PWM is the bridge between digital logic and analog behavior.
It allows a microcontroller to simulate analog voltage or power control using only digital ON/OFF switching.
What is PWM?
PWM stands for Pulse Width Modulation.
It is a technique where a digital signal switches between:
- HIGH (Vcc)
- LOW (0V)
at a fixed frequency, but with a variable ON-time.
Instead of changing voltage level like DAC, we change: Width of the HIGH pulse
Basic PWM Signal:
Voltage
^
| ____ ____ ____
| | | | | | |
|_____| |______| |______| |____ --> Time
<----T------>
Where:
- T = Period
- Ton = ON time
- Toff = OFF time
Duty Cycle
The most important PWM parameter: Duty Cycle (%) = (Ton / T) × 100
Examples:
0% → Always LOW
25% → Short ON, long OFF
50% → Equal ON and OFF
75% → Long ON, short OFF
100% → Always HIGH
25% Duty
_____ _____ _____
| |______| |______| |
50% Duty
_____ _____ _____
| |____| |____| |
75% Duty
_______ _______ _______
| |____| |____| |
How PWM Creates Analog Behavior
Although PWM is digital, the load "averages" the signal.
For example:
If:
Vcc = 5V
Duty = 50%
Average voltage ≈ 2.5V
if
Vcc = 12V
Duty = 25%
Average voltage ≈ 3V
Mathematically:
Vavg = Duty × Vcc
Example
Imagine controlling LED brightness.
If you give constant 5V → LED full brightness.
If you give PWM 50% → LED looks half brightness.
Why?
Because the LED cannot respond instantly to switching — your eye averages it.
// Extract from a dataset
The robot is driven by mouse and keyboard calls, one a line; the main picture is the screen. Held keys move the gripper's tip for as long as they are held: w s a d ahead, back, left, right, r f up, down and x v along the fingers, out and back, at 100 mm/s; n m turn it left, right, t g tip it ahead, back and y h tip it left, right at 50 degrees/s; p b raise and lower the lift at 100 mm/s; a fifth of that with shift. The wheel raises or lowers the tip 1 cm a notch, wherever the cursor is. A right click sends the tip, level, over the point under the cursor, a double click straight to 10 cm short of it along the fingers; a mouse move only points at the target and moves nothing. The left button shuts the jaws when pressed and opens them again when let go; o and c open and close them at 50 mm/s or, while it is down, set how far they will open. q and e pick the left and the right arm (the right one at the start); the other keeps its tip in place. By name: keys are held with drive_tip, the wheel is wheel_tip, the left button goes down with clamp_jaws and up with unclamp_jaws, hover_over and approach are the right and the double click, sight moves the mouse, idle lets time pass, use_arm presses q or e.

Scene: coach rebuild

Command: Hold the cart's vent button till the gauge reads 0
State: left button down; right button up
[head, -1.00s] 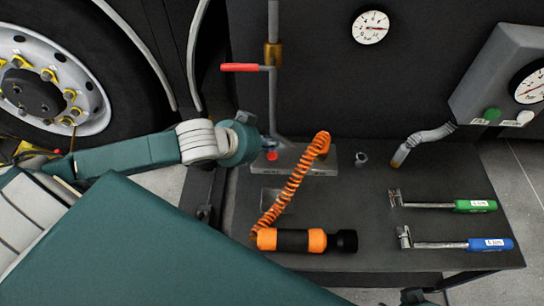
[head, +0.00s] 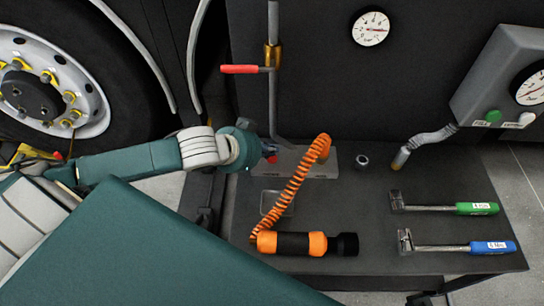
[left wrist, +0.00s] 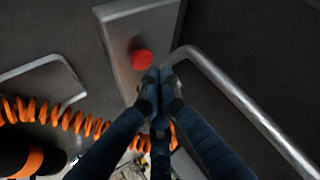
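A round red button (left wrist: 142,60) sits on a grey metal block (left wrist: 115,25) on the cart in the left wrist view. In the head view the block (head: 318,163) lies at the back of the dark cart top (head: 345,205). My left gripper (left wrist: 159,78) has its fingertips together, empty, just below and right of the button, with a small visible gap. In the head view the left gripper (head: 262,150) covers the block's left end. A round white gauge (head: 371,28) is on the dark panel behind; its needle points roughly right, too small to read exactly. My right gripper is not seen.
A pipe with a red lever (head: 240,69) rises behind the block. An orange coiled hose (head: 293,190) joins an orange-black cylinder (head: 300,243). A grey box with another gauge (head: 532,84) has green and white buttons.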

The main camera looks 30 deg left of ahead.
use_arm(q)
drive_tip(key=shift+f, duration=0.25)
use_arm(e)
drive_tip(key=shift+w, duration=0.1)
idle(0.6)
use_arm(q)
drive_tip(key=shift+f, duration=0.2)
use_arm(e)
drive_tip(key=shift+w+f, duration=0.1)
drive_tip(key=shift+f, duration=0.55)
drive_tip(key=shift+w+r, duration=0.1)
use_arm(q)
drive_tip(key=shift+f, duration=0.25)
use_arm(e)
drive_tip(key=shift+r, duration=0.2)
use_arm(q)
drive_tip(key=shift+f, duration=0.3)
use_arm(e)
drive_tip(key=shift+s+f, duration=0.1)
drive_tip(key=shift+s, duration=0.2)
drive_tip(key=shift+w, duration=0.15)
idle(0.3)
MCU ----> PWM ----> Resistor ----> LED
+5V
|
|
[MCU PWM Pin] ----[R]---->|---- GND
DC Motor Speed Control
Motor speed depends on average voltage.
MCU PWM → MOSFET → Motor → GND
+12V
|
|
[Motor]
|
+----- Drain
MOSFET
+----- Source
|
GND
Gate <---- PWM from MCU
Higher duty → more average voltage → higher speed.
PWM in Hardware
PWM is generated by a Timer + Compare Register.
Timer Counter:
0 → 1 → 2 → 3 → ... → MAX → 0 → repeat
When:
Counter < Compare Value → Output HIGH
Counter >= Compare Value → Output LOW
Counter: 0 1 2 3 4 5 6 7 8 9 10 (reset)
Compare = 4
Output:
HIGH when counter < 4
LOW when counter ≥ 4
Waveform:
_____ _____ _____
| |_____| |_____| |
+----------------+
Clock --------->| Prescaler |
+----------------+
|
v
+----------------+
| Counter (CNT) |
+----------------+
|
v
+----------------+
| Compare (CCR) |
+----------------+
|
v
+----------------+
| Output Control |
+----------------+
|
PWM Pin
PWM Frequency
Frequency depends on:
PWM Frequency = Timer Clock / (Prescaler × Period)
Where:
- Timer Clock → MCU clock
- Prescaler → divides clock
- Period → auto-reload register (ARR)
Example:
MCU Clock = 72 MHz
Prescaler = 72
Period = 1000
PWM = 72,000,000 / (72 × 1000)
PWM = 1000 Hz
PWM Modes
There are two main modes:
- Edge-Aligned PWM
- Center-Aligned PWM
Edge-Aligned PWM
Counter counts up only.
0 → MAX → 0
Used in most simple applications.
Center-Aligned PWM
Counter counts:
0 → MAX → 0 → MAX → 0
/\ /\ /\ /\
\ / \ / \ / \
Better for:
- Motor control
- Power electronics
- Lower EMI
PWM Filtering
If you add:
PWM → RC Filter → Analog Output
PWM ---[R]----+-----> Analog
|
[C]
|
GND
Now you created a simple DAC.
Used in low-cost systems without real DAC hardware.